Di tempat yang sama, Wakil Ketua Komisi I DPR, Hanafi Rais mengatakan bahwa kedua regulasi tersebut jelas melanggar ketentuan UU Nomor 36 Tahun 1999 tentang Telekomunikasi. Misalnya mengenai draf yang menyebutkan bahwa frekuensi dapat dipindahtangankan berdasarkan keputusan Menkominfo. Menurutnya, ketentuan tersebut jelas melanggar substansi UU Nomor 36 Tahun 1999 dimana secara terang mengatur bahwa frekuensi dikuasai tunggal oleh negara.

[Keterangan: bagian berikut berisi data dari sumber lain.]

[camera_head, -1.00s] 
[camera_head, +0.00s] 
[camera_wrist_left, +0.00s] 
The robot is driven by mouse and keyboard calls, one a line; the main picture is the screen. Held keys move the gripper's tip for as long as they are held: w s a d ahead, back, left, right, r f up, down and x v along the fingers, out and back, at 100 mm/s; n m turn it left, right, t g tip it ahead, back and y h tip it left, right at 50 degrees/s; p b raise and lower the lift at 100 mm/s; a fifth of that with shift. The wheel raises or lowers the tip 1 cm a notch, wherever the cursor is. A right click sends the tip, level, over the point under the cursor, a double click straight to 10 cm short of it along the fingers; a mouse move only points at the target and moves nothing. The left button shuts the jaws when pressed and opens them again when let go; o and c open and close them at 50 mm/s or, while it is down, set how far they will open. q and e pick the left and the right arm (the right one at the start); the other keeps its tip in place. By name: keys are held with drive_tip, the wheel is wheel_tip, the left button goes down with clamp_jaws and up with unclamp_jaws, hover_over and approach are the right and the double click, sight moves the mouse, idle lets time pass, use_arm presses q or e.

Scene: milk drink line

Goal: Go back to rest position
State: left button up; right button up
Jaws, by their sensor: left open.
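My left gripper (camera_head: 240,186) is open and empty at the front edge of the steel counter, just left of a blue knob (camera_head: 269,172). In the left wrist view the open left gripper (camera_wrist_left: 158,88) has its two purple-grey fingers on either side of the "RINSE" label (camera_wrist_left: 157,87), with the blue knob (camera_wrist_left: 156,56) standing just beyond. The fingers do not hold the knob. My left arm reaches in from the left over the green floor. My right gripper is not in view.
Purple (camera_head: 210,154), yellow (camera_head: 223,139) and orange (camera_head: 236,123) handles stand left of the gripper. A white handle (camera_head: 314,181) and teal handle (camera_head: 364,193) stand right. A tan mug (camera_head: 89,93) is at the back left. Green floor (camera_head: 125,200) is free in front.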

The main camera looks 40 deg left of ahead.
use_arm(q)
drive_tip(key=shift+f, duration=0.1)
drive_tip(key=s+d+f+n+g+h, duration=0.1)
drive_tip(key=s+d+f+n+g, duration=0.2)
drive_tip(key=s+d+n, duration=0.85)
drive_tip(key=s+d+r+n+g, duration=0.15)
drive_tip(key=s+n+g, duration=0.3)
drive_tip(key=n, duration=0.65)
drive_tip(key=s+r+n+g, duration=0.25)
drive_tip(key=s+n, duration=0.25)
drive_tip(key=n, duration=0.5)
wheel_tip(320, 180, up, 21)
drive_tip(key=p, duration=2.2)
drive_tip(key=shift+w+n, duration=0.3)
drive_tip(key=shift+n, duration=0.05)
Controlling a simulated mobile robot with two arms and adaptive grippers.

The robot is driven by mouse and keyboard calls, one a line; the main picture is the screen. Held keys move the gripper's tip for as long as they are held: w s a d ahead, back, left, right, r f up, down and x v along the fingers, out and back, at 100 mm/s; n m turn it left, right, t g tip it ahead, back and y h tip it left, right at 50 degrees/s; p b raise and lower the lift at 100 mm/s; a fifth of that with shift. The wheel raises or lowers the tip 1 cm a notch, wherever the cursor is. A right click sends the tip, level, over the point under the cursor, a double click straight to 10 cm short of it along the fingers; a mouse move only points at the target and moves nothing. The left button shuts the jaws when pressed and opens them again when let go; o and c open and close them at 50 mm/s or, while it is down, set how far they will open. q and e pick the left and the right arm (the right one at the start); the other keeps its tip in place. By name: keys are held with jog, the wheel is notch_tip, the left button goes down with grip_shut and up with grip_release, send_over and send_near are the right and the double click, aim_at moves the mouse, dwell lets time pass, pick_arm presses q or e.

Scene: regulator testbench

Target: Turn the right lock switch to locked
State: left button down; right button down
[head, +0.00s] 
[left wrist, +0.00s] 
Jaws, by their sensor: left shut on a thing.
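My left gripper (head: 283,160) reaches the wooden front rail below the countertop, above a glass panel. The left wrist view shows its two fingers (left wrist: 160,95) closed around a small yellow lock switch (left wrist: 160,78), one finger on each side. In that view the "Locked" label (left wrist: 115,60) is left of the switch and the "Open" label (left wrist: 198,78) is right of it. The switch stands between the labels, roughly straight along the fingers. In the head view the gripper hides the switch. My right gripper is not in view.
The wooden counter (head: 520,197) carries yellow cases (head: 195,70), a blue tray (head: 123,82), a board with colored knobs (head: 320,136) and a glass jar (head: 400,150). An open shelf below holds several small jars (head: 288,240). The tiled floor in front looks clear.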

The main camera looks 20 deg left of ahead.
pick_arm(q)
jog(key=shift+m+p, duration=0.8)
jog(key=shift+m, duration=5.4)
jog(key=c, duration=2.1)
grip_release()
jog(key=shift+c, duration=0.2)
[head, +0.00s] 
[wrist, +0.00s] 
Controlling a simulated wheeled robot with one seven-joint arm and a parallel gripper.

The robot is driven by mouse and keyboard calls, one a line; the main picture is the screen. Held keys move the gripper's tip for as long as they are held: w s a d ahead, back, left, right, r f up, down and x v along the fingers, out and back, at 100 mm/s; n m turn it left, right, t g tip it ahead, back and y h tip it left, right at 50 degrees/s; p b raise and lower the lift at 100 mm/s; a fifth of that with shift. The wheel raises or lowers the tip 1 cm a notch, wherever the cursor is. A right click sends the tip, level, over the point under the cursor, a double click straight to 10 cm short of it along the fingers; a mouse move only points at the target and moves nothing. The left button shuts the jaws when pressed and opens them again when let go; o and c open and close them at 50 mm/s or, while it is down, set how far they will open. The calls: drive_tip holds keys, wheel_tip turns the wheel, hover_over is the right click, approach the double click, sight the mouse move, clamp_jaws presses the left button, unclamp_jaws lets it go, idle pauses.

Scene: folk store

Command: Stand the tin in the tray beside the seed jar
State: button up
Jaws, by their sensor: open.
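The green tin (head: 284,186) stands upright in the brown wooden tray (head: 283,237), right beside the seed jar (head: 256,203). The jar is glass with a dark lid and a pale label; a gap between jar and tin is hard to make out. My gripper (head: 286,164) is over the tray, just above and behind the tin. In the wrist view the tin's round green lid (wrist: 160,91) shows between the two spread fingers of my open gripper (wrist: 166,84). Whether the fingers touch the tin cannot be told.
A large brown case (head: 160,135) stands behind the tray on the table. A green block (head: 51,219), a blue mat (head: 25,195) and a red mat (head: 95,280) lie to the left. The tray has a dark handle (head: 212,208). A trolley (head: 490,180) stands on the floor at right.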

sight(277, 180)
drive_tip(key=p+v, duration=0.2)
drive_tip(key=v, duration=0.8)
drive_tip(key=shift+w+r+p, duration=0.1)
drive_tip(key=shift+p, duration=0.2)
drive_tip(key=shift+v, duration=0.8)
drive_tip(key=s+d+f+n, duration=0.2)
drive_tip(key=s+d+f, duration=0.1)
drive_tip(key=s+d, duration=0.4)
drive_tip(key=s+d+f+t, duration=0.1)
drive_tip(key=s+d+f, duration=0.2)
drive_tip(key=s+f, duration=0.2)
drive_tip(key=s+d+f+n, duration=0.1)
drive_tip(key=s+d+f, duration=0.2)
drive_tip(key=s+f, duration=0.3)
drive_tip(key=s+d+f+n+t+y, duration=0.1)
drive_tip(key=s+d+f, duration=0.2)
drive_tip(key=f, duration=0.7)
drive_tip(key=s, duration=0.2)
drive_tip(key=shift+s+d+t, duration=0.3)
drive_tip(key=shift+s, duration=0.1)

“DPR selalu dilibatkan ketika sesuatu sudah menjadi polemik,” kata politikus Partai Amanat Nasional itu. (Baca Juga: Sidang Putusan Perkara Kemenkominfo Ditunda)

Ke depan, lanjut Hanafi, Komisi I berencana menggelar rapat khusus yang akan membahas mengenai kedua regulasi tersebut. Ia berharap agar Menkominfo Rudiantara hadir dan mau memberikan penjalasan secara jelas mengenai persoalan tersebut. Sebab, Hanafi menilai Rudiantara dalam rapat-rapat sebelumnya seolah ‘menghindar’ ketika disinggung mengenai network sharing dan frequency sharing dalam rapat. “Untuk bersepakat agar tidak tabrak UU Telekomunikasi. Bisa saja nanti dibentuk Panja,” ujarnya.

Sementara itu, Pakar Hukum Tata Negara, Margarito Kamis berpendapat bahwa kedua regulasi tersebut secara hukum bisa dipastikan bermasalah. Secara kedudukan, setiap PP mestinya menjabarkan secara lebih lanjut dari aturan di atasnya, yakni undang-undang. Sebab, undang-undang secara substansi memang dibuat seumum mungkin. “Siapkan draf tandingan agar yang bolong-bolong itu bisa diperbaiki,” tambahnya.

Dalam kapasitasnya mewakili Menkominfo Rudiantara, Anggota Badan Regulasi Telekomunikasi Indonesia (BRTI), I Ketut Prihadi mengakui bahwa pembahasan kedua revisi regulasi itu kurang transparan. Namun, ia tak bisa memastikan alasan pembahasan tersebut dilakukan secara kurang transparan. Sepanjang yang ia tahu, draf kedua RPP tersebut masih berada di meja Menteri Koordinator (Menko) Perekonomian. “Saat ini masih di Menko Perekonomian,” pungkasnya.